- SET PROBLEM -
In your copy, leave out the pictures and repeat the entries below exactly.

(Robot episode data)
begin

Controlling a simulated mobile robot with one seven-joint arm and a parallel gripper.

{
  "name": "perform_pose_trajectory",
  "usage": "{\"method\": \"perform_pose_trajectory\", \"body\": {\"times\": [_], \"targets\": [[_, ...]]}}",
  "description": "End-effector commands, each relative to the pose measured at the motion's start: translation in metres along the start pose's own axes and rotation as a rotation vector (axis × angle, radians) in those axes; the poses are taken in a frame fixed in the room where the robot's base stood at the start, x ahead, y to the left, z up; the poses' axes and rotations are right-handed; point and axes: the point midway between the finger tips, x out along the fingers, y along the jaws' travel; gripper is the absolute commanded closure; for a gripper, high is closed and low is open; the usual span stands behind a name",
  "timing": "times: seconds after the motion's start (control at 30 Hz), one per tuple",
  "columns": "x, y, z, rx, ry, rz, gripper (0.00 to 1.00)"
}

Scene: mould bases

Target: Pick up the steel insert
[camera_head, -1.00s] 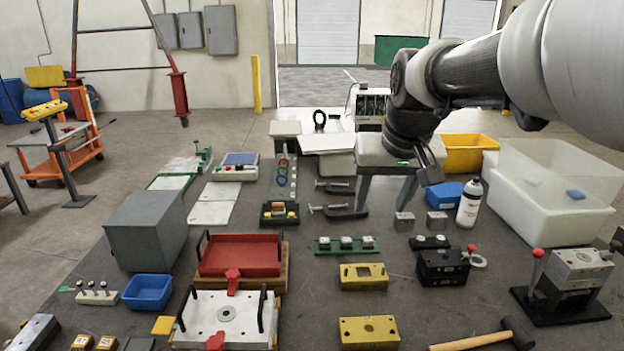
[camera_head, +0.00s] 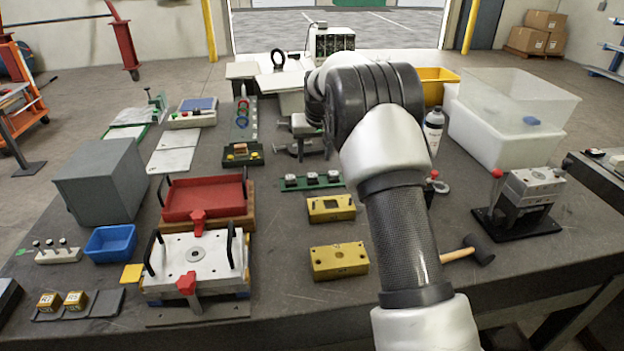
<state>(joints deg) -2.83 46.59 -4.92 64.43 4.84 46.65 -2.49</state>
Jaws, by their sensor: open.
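Several small steel-coloured pieces (camera_head: 312,179) sit in a row on a green rail (camera_head: 348,183) near the middle of the table. I cannot tell whether one of these is the steel insert. The two steel blocks seen earlier to the right are now hidden behind my arm. My gripper (camera_head: 313,148) hangs fingers down, beyond the green rail and over the dark clamps (camera_head: 284,150). It is open, with nothing seen between its fingers, and is small and partly covered by my arm.
Two yellow blocks (camera_head: 339,261) stand in front of the rail. A red tray (camera_head: 204,199) and a white mould plate (camera_head: 220,262) with upright handles lie to the left. A mallet (camera_head: 480,250) and a black-based press (camera_head: 516,222) are at right. The front centre table is bare.

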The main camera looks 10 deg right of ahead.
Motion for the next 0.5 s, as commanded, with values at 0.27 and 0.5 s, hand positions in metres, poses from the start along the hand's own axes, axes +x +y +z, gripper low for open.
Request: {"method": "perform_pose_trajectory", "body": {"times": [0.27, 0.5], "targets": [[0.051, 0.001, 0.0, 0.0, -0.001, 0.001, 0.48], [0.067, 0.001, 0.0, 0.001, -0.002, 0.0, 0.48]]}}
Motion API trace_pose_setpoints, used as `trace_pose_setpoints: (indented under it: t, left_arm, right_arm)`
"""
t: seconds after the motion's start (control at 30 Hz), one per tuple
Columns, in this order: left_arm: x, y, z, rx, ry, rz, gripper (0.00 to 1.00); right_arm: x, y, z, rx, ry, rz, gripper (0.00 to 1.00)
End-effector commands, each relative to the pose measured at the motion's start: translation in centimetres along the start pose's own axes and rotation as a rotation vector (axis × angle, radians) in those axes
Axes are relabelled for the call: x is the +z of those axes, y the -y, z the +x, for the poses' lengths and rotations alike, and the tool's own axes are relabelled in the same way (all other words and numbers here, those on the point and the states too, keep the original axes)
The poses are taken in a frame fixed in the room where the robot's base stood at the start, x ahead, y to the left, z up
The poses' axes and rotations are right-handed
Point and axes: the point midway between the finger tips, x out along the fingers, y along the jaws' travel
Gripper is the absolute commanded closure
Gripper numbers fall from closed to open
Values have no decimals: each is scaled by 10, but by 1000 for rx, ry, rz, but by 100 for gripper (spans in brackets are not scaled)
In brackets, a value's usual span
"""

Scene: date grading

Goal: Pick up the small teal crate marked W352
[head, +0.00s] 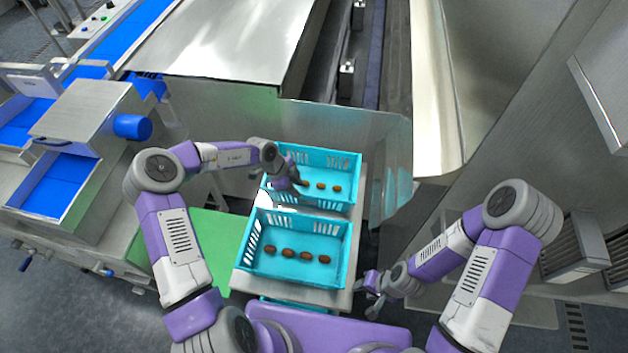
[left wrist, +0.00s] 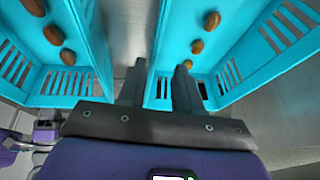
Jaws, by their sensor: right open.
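Two teal slatted crates stand one behind the other on a narrow stand. The rear crate (head: 345,160) and the front crate (head: 300,273) each hold a row of several brown dates. No marking is readable on either, so I cannot tell which is W352. My left gripper (head: 294,186) is at the left part of the rear crate, near its front wall. In the left wrist view its fingers (left wrist: 158,75) are apart with nothing clearly held, close to a wall beside the gap between the crates. My right gripper (head: 373,304) is open and empty, right of the front crate.
A green surface (head: 205,235) lies left of the stand. A steel machine with a blue tray (head: 58,185) stands further left. A sheet-metal guard (head: 345,122) rises behind the rear crate. Steel panels close in on the right.

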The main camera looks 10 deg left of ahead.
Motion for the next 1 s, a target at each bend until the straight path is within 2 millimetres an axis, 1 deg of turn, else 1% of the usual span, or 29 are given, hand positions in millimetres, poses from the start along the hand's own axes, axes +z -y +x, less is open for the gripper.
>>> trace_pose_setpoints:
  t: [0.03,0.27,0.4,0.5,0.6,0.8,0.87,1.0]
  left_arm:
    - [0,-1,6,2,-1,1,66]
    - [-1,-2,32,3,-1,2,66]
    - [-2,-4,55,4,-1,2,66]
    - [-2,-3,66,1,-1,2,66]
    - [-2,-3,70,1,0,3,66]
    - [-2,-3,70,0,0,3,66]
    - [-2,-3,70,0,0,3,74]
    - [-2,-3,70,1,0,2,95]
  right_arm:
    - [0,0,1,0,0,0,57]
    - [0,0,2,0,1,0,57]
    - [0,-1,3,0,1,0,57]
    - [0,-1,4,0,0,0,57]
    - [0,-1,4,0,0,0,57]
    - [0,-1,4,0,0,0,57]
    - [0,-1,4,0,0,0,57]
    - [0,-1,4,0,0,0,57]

end

- THE SOLUTION -
Controlling a simulated mobile robot with one seven-joint arm and a parallel gripper.

{
  "name": "perform_pose_trajectory",
  "usage": "{\"method\": \"perform_pose_trajectory\", \"body\": {\"times\": [_], \"targets\": [[_, ...]]}}",
  "description": "End-effector commands, each relative to the pose measured at the motion's start: translation in metres along the start pose's own axes and rotation as a rotation vector (axis × angle, radians) in those axes; the poses are taken in a frame fixed in the room where the robot's base stood at the start, x ahead, y to the left, z up; the poses' axes and rotations are right-handed; point and axes: the point midway between the finger tips, x out along the fingers, y along the jaws' travel; gripper is the absolute commanded closure; for a gripper, high is closed and low is open; the usual span stands behind a name",
  "timing": "times: seconds after the motion's start (control at 30 Hz), one per tuple",
  "columns": "x, y, z, rx, ry, rz, gripper (0.00 to 1.00)"
}

Scene: mould bases

Target: Pick up the steel insert
[camera_head, -1.00s] 
[camera_head, +0.00s] 
<state>(joints deg) -2.83 46.59 -4.92 64.43 4.84 46.65 -2.49</state>
Jaws, by their sensor: open.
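Several small steel-coloured pieces (camera_head: 312,179) sit in a row on a green rail (camera_head: 348,183) near the middle of the table. I cannot tell whether one of these is the steel insert. The two steel blocks seen earlier to the right are now hidden behind my arm. My gripper (camera_head: 313,148) hangs fingers down, beyond the green rail and over the dark clamps (camera_head: 284,150). It is open, with nothing seen between its fingers, and is small and partly covered by my arm.
Two yellow blocks (camera_head: 339,261) stand in front of the rail. A red tray (camera_head: 204,199) and a white mould plate (camera_head: 220,262) with upright handles lie to the left. A mallet (camera_head: 480,250) and a black-based press (camera_head: 516,222) are at right. The front centre table is bare.

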The main camera looks 10 deg right of ahead.
Motion for the next 0.5 s, as commanded, with values at 0.27 and 0.5 s, hand positions in metres, poses from the start along the hand's own axes, axes +x +y +z, gripper low for open.
Request: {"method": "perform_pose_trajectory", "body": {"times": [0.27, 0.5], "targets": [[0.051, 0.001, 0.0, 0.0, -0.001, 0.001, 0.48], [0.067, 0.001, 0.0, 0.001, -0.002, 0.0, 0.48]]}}
Motion API trace_pose_setpoints, used as `trace_pose_setpoints: (indented under it: t, left_arm, right_arm)`
"""
t: seconds after the motion's start (control at 30 Hz), one per tuple
Columns, in this order: left_arm: x, y, z, rx, ry, rz, gripper (0.00 to 1.00); right_arm: x, y, z, rx, ry, rz, gripper (0.00 to 1.00)
End-effector commands, each relative to the pose measured at the motion's start: translation in centimetres along the start pose's own axes and rotation as a rotation vector (axis × angle, radians) in those axes
Axes are relabelled for the call: x is the +z of those axes, y the -y, z the +x, for the poses' lengths and rotations alike, and the tool's own axes are relabelled in the same way (all other words and numbers here, those on the point and the states too, keep the original axes)
The poses are taken in a frame fixed in the room where the robot's base stood at the start, x ahead, y to the left, z up
The poses' axes and rotations are right-handed
Point and axes: the point midway between the finger tips, x out along the fingers, y along the jaws' travel
Gripper is the absolute commanded closure
Gripper numbers fall from closed to open
Values have no decimals: each is scaled by 10, but by 1000 for rx, ry, rz, but by 100 for gripper (spans in brackets are not scaled)
In brackets, a value's usual span
"""

Scene: date grading

Goal: Pick up the small teal crate marked W352
[head, +0.00s] 
[left wrist, +0.00s] 
Jaws, by their sensor: right open.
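Two teal slatted crates stand one behind the other on a narrow stand. The rear crate (head: 345,160) and the front crate (head: 300,273) each hold a row of several brown dates. No marking is readable on either, so I cannot tell which is W352. My left gripper (head: 294,186) is at the left part of the rear crate, near its front wall. In the left wrist view its fingers (left wrist: 158,75) are apart with nothing clearly held, close to a wall beside the gap between the crates. My right gripper (head: 373,304) is open and empty, right of the front crate.
A green surface (head: 205,235) lies left of the stand. A steel machine with a blue tray (head: 58,185) stands further left. A sheet-metal guard (head: 345,122) rises behind the rear crate. Steel panels close in on the right.

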The main camera looks 10 deg left of ahead.
Motion for the next 1 s, a target at each bend until the straight path is within 2 millimetres an axis, 1 deg of turn, else 1% of the usual span, or 29 are given, hand positions in millimetres, poses from the start along the hand's own axes, axes +z -y +x, less is open for the gripper.
>>> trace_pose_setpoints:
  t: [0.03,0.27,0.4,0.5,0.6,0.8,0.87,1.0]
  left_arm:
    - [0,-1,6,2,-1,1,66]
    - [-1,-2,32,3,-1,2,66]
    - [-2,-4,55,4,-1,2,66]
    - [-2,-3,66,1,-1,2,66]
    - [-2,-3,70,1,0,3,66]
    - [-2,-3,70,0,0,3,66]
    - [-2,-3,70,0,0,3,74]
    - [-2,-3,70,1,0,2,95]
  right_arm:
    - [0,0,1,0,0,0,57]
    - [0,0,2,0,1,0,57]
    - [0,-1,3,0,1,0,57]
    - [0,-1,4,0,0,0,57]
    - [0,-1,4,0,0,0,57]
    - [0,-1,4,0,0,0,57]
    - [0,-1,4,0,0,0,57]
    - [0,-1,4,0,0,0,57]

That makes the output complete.